What to produce:
Skipping all pictures, set down the lines of the listing from the first through the one with "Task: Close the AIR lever".

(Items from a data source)
++++++

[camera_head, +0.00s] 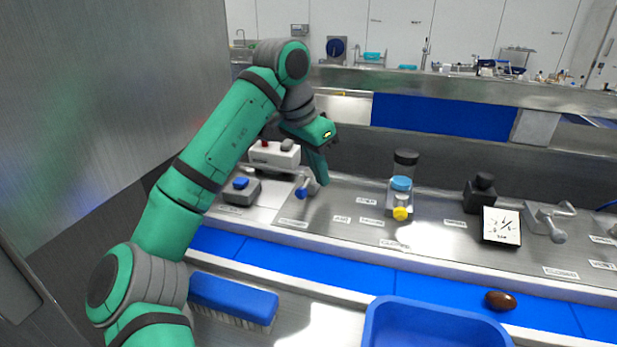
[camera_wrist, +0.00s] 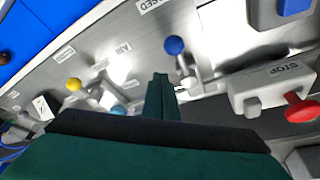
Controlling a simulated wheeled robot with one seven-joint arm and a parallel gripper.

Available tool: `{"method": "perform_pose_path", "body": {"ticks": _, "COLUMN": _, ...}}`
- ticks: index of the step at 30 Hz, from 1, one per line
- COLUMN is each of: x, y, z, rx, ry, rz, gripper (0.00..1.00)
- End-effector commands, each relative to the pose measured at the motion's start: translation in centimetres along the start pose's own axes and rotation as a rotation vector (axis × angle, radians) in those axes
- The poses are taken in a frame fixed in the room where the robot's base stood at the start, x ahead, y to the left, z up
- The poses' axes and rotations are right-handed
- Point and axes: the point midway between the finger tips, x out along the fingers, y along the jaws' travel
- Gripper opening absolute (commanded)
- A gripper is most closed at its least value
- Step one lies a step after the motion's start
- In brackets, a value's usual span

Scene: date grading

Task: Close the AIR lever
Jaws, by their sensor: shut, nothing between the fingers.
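The lever with a blue knob (camera_head: 301,193) stands on the steel counter; a label reading AIR (camera_wrist: 123,48) lies beside it in the wrist view. Its blue knob (camera_wrist: 174,45) points toward the front of the counter, roughly in line with a CLOSED label (camera_wrist: 150,5). My gripper (camera_head: 322,181) is shut and empty, pointing down just right of this lever in the head view. In the wrist view the fingertips (camera_wrist: 160,78) are close beside the lever's arm; whether they touch it I cannot tell.
A yellow-knobbed lever (camera_head: 400,213) stands to the right, below a blue-capped cylinder. A STOP box (camera_wrist: 272,88) with a red button is close behind the blue lever. A blue-button box (camera_head: 240,190) stands left. A blue brush (camera_head: 233,299) and blue tray (camera_head: 435,312) lie in front.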

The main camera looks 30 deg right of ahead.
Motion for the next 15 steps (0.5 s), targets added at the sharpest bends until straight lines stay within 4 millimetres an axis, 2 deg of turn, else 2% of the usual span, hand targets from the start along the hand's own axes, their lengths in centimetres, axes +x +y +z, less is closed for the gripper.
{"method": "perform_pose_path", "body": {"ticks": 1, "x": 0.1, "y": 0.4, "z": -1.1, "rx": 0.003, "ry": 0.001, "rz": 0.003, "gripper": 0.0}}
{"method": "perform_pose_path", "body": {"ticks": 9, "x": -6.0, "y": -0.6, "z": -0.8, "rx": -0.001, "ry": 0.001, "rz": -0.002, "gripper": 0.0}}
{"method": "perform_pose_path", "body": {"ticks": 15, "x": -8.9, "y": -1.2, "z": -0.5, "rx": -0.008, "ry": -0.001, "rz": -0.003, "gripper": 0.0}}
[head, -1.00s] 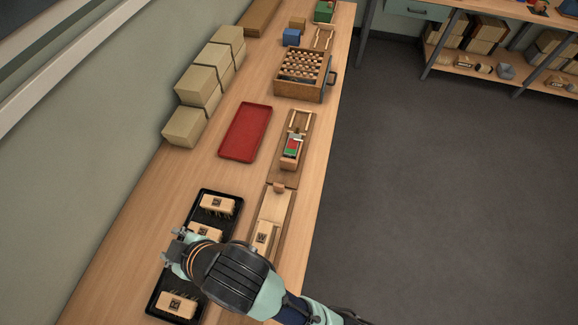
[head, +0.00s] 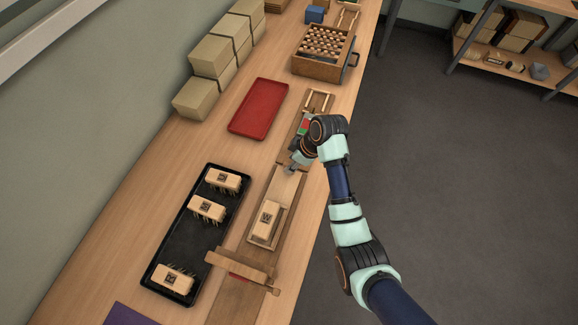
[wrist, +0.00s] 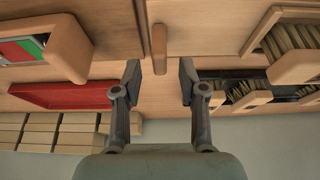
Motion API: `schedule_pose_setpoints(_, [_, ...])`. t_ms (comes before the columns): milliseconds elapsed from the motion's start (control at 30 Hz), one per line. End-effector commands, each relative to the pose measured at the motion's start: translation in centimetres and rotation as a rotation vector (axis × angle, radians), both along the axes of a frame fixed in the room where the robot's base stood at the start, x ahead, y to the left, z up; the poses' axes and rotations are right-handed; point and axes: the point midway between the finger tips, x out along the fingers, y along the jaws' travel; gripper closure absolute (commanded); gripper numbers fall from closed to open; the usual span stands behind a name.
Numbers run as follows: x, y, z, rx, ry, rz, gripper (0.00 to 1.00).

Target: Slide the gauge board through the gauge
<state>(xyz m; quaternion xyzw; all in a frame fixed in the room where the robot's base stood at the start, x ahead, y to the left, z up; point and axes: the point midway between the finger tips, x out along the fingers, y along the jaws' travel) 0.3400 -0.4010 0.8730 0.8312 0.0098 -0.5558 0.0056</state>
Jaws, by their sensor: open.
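The long pale wooden board (head: 288,184), which I take for the gauge board, lies lengthwise on the bench with a brush block (head: 264,220) marked W on it. A wooden crossbar (head: 238,266), apparently the gauge, spans the track at its near end. My gripper (head: 293,168) is at the board's far end, and my wrist partly hides that area. In the wrist view my gripper (wrist: 158,82) is open, with a finger on each side of a small wooden peg (wrist: 159,45). Gaps show on both sides of the peg.
A black tray (head: 172,232) with several brush blocks lies left of the board. A red tray (head: 259,108) lies farther back. A holder with red and green pieces (wrist: 25,48) is close to my gripper. The bench's right edge runs near my arm.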

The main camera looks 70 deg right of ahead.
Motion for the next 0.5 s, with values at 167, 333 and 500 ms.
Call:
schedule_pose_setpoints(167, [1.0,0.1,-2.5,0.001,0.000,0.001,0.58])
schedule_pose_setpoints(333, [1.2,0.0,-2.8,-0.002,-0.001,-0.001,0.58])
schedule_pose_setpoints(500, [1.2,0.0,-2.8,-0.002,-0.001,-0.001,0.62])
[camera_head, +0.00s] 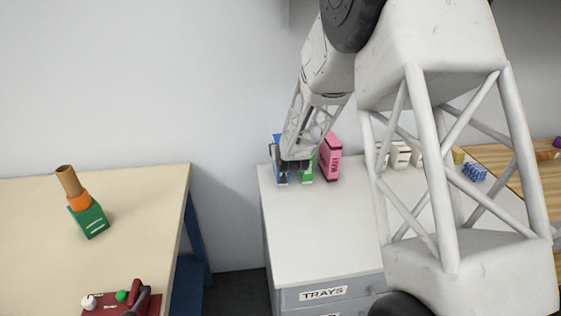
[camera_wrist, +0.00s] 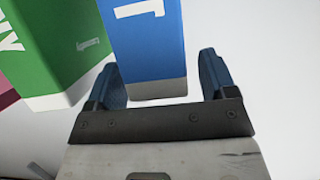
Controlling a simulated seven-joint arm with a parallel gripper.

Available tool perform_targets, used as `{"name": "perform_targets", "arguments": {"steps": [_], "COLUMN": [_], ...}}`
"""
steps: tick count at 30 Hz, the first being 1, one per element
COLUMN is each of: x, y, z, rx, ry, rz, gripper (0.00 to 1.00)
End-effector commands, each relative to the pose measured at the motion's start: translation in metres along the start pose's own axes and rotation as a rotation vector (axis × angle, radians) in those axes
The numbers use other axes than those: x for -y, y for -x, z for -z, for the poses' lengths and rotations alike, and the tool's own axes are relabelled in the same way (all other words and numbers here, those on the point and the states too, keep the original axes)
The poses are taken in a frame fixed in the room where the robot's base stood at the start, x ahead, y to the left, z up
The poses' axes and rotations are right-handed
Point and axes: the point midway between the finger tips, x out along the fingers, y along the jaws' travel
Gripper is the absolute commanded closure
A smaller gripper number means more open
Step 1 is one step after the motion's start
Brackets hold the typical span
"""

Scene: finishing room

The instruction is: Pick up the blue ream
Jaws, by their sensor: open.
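The blue ream (camera_head: 278,140) stands upright on the white-topped cabinet, at the left of a row, partly hidden by my gripper in the head view. In the wrist view the blue ream (camera_wrist: 146,50) shows its blue face with a white mark and a grey lower band. My gripper (camera_wrist: 158,68) is open, with one dark blue finger on each side of the ream's lower part. I cannot tell whether either finger touches it. In the head view my gripper (camera_head: 285,167) is at the ream, with its fingers hard to make out.
A green ream (camera_head: 307,170) stands just right of the blue one, close to my left finger in the wrist view (camera_wrist: 48,50). A pink ream (camera_head: 331,157) is beyond it. The cabinet top (camera_head: 320,225) is clear in front. A beige table (camera_head: 130,200) stands left, across a gap.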

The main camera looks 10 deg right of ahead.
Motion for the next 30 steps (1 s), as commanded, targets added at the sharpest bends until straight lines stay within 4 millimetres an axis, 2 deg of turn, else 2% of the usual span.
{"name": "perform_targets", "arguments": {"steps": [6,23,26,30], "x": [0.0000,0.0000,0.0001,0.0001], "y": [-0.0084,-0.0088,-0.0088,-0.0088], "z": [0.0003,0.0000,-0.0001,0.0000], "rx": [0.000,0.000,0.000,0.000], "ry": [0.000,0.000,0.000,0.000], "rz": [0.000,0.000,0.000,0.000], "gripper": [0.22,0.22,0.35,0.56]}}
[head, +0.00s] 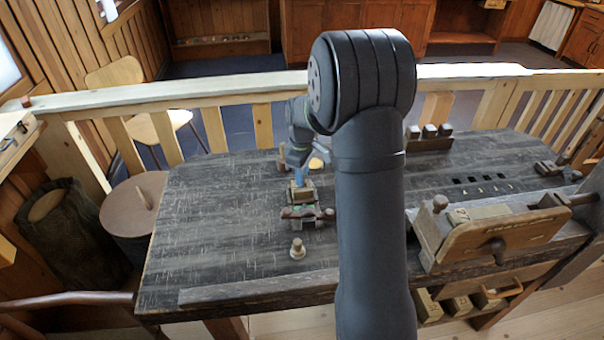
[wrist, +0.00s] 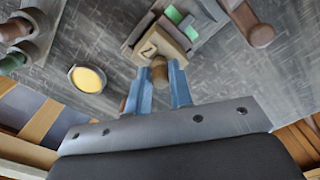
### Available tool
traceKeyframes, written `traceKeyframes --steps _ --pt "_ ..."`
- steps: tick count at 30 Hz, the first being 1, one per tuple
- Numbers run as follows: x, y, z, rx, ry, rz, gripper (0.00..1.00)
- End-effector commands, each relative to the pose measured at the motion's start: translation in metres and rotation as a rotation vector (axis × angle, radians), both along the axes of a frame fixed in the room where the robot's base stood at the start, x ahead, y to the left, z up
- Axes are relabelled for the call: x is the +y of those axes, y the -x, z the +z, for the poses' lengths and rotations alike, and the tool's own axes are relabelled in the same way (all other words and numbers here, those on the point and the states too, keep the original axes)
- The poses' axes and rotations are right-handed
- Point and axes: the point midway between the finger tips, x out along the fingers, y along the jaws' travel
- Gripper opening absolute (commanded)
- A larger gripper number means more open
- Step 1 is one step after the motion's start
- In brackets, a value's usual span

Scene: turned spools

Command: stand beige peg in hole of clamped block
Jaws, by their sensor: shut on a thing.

++++++

Solution below:
[camera_head, +0.00s] 
[camera_wrist, +0.00s] 
Controlling a simulated wheeled robot with one seven-joint arm and a parallel gripper.

Available tool: `{"method": "perform_pose_path", "body": {"ticks": _, "COLUMN": _, ...}}`
- ticks: index of the step at 30 Hz, from 1, one per line
- COLUMN is each of: x, y, z, rx, ry, rz, gripper (0.00..1.00)
- End-effector commands, each relative to the pose measured at the motion's start: translation in centimetres along the start pose's own axes and rotation as a rotation vector (axis × angle, radians) in those axes
- The poses are taken in a frame fixed in the room where the robot's base stood at the start, x ahead, y to the left, z up
- The poses' axes and rotations are right-handed
- Point and axes: the point midway between the finger tips, x out along the fingers, y along the jaws' travel
- Gripper opening absolute (commanded)
- A gripper is most closed at its least value
- Step one lies a step after the motion's start
- In brackets, a value's usual span

Scene: date grading

Task: Close the AIR lever

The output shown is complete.